## Stored entries

★ ★ ★ ★ ★

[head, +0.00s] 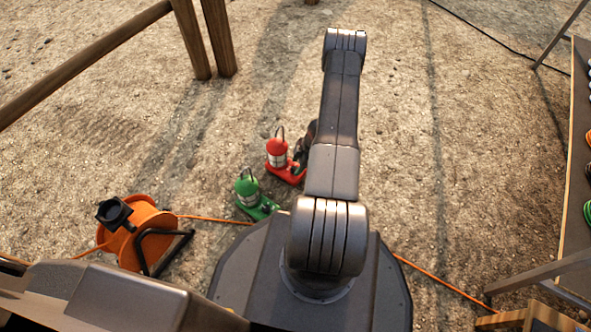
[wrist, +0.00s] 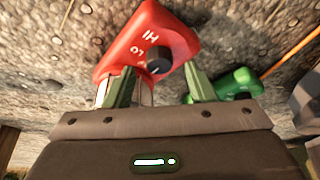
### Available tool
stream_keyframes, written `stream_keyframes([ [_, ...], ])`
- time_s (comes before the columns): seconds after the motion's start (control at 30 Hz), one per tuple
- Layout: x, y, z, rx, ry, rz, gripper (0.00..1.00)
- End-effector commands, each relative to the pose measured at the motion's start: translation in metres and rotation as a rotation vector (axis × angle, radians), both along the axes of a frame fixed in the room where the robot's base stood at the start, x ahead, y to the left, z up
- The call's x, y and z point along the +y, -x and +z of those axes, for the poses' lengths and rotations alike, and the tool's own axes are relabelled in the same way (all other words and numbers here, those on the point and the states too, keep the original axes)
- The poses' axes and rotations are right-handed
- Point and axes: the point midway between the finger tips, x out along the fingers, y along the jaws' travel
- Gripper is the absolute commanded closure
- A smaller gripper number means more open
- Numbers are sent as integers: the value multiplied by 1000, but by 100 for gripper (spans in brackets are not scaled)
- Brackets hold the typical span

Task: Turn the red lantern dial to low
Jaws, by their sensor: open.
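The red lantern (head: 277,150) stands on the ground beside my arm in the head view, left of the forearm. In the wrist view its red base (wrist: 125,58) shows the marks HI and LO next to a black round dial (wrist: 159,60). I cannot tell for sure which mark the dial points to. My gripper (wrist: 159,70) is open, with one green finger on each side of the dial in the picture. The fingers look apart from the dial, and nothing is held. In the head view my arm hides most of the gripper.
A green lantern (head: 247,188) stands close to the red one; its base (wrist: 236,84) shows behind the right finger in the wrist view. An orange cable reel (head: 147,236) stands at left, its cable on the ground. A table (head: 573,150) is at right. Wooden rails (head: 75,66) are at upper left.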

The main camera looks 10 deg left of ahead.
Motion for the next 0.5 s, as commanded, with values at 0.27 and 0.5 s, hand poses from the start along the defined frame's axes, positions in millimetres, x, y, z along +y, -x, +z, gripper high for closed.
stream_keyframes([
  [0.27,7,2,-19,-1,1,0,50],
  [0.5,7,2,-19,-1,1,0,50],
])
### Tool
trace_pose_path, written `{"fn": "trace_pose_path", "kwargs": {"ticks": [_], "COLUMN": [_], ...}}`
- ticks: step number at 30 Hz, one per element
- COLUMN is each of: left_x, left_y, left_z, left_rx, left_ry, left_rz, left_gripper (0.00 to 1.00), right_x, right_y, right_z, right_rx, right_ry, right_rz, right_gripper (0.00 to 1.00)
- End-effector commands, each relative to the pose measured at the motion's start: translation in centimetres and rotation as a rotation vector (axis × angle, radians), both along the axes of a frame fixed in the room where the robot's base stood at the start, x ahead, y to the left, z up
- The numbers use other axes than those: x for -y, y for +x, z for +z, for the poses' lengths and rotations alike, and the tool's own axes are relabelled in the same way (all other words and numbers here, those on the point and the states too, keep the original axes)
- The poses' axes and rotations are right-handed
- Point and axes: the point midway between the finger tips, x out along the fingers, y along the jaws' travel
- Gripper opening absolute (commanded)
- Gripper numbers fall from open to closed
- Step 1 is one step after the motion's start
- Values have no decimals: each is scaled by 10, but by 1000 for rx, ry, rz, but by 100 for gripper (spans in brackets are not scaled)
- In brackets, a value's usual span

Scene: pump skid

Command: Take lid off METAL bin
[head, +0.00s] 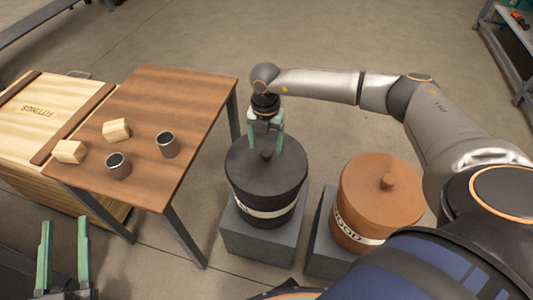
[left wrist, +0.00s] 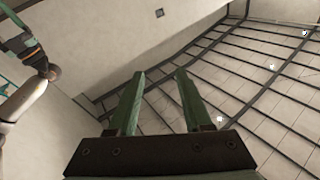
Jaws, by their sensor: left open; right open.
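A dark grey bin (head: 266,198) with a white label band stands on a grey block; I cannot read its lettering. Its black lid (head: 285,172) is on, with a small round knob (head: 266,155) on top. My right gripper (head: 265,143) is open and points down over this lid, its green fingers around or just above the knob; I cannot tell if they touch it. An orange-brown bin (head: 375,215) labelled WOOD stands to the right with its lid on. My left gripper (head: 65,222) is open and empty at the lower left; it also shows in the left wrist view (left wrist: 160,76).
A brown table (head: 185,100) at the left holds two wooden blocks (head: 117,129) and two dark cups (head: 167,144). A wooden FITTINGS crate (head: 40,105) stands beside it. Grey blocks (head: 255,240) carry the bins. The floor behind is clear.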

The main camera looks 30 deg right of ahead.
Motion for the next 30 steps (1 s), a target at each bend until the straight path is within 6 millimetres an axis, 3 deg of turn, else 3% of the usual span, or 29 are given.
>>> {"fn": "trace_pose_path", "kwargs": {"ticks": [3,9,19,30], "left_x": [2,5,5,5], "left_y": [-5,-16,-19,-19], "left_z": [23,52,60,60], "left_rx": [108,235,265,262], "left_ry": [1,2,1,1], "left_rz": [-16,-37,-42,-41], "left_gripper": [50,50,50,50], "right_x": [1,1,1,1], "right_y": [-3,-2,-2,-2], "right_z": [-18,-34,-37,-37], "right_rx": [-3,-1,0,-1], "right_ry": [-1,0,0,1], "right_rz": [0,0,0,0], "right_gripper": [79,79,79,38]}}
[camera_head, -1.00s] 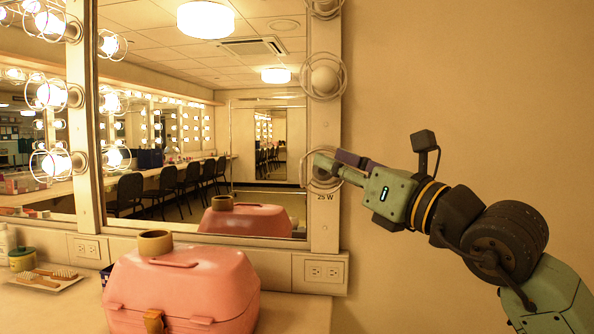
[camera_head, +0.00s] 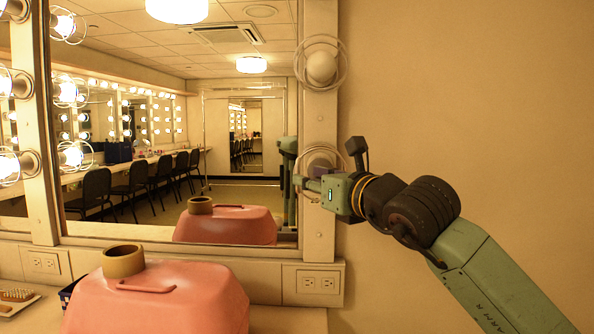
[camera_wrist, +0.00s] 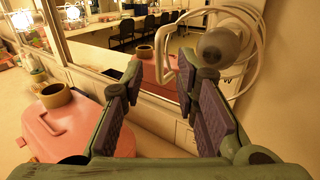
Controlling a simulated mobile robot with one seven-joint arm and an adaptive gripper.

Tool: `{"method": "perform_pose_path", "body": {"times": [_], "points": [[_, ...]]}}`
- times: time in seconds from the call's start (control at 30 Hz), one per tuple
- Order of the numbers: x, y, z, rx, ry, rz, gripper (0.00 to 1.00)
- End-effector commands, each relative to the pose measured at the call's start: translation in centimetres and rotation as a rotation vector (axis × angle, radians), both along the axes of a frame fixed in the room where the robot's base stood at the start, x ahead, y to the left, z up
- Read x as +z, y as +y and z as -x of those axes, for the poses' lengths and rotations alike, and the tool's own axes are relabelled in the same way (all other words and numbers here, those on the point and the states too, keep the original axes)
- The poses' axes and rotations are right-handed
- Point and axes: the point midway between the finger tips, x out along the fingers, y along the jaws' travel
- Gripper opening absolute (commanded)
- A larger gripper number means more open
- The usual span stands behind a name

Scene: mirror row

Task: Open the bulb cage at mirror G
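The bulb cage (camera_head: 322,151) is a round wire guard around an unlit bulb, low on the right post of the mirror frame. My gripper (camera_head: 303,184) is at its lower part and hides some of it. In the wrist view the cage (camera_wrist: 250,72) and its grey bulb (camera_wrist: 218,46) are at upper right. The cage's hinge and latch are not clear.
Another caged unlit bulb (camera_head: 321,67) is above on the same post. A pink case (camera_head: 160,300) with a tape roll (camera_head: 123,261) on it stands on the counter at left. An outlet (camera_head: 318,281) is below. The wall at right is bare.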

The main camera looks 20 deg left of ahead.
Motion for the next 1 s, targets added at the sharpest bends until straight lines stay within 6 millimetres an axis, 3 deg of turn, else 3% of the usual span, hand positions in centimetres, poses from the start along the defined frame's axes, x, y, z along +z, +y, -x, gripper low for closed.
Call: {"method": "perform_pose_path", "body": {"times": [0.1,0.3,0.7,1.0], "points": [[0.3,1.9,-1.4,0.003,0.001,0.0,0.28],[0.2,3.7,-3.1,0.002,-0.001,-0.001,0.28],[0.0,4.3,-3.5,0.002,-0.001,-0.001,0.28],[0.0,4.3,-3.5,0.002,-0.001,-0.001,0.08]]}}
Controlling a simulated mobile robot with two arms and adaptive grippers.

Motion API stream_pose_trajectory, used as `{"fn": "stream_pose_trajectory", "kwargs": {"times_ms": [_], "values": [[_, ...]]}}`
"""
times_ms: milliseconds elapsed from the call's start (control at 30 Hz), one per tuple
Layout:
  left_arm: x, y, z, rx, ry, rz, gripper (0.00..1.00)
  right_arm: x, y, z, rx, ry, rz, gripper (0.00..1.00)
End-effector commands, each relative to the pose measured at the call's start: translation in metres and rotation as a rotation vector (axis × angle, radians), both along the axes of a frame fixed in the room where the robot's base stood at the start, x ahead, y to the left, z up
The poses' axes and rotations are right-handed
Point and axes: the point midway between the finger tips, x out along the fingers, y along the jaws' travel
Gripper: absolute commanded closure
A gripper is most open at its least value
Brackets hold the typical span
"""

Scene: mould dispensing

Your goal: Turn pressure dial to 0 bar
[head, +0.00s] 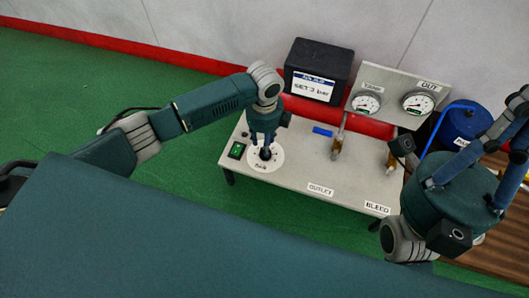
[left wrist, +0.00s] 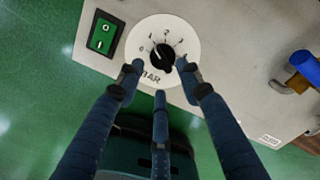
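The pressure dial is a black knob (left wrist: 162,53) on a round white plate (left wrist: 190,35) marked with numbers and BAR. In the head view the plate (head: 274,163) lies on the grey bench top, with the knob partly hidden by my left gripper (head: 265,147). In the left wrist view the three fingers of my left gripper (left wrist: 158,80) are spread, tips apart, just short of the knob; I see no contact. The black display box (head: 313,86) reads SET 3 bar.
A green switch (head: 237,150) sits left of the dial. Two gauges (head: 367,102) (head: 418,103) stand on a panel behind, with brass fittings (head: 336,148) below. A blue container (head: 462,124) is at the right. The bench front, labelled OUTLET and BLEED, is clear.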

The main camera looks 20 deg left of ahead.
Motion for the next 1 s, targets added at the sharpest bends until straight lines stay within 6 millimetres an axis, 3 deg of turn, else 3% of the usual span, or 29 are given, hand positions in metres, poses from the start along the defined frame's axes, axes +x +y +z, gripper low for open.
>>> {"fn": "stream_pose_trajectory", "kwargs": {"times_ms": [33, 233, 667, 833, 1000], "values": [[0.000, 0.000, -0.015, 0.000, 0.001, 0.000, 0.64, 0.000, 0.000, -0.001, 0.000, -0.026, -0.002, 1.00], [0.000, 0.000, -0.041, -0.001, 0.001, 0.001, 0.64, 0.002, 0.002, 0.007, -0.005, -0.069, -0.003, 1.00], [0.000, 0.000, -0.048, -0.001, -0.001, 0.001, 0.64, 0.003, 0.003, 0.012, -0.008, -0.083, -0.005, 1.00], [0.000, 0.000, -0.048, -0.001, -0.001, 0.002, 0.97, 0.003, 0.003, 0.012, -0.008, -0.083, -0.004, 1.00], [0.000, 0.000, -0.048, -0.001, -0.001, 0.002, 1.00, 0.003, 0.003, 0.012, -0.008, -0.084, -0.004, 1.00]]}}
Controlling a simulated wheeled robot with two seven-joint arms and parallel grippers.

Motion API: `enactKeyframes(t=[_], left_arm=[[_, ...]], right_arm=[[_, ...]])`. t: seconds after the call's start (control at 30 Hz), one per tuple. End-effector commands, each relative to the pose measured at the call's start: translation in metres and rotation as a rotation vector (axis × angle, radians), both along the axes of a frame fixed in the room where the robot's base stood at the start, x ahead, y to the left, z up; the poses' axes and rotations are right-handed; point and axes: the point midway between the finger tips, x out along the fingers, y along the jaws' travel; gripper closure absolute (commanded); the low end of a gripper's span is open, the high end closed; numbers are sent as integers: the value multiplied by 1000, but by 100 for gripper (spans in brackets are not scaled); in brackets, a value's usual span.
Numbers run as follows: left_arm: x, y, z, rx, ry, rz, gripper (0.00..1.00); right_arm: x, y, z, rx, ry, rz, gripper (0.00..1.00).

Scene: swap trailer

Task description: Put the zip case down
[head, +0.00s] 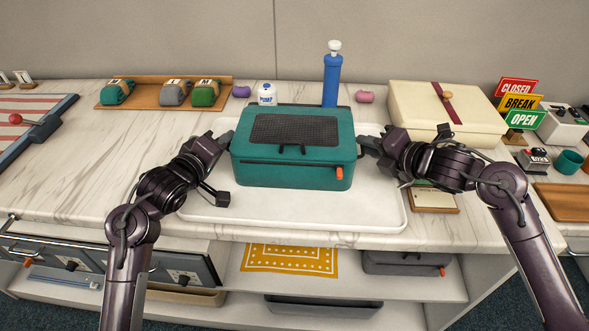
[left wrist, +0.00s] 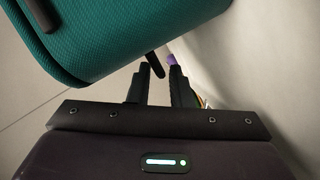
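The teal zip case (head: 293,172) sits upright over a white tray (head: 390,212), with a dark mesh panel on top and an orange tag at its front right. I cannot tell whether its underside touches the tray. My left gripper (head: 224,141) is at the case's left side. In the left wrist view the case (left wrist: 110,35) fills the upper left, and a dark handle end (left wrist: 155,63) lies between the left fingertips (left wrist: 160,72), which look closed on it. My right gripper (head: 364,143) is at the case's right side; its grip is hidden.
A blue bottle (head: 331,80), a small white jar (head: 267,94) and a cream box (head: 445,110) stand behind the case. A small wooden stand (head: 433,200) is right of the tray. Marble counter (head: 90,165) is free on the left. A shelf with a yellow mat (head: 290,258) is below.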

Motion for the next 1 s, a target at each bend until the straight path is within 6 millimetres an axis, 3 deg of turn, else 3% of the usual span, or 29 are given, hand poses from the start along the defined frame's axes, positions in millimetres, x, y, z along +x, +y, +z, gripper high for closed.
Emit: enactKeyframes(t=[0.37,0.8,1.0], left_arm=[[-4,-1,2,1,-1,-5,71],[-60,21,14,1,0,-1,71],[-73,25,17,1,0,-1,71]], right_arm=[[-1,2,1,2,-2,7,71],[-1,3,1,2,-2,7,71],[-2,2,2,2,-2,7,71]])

★ ★ ★ ★ ★

## To do
Pull out all lines containing the word "looks" from the entries above.

## Solution for this exercise
The main camera looks 10 deg left of ahead.
The main camera looks 30 deg right of ahead.
The main camera looks 20 deg left of ahead.
The main camera looks 20 deg left of ahead.

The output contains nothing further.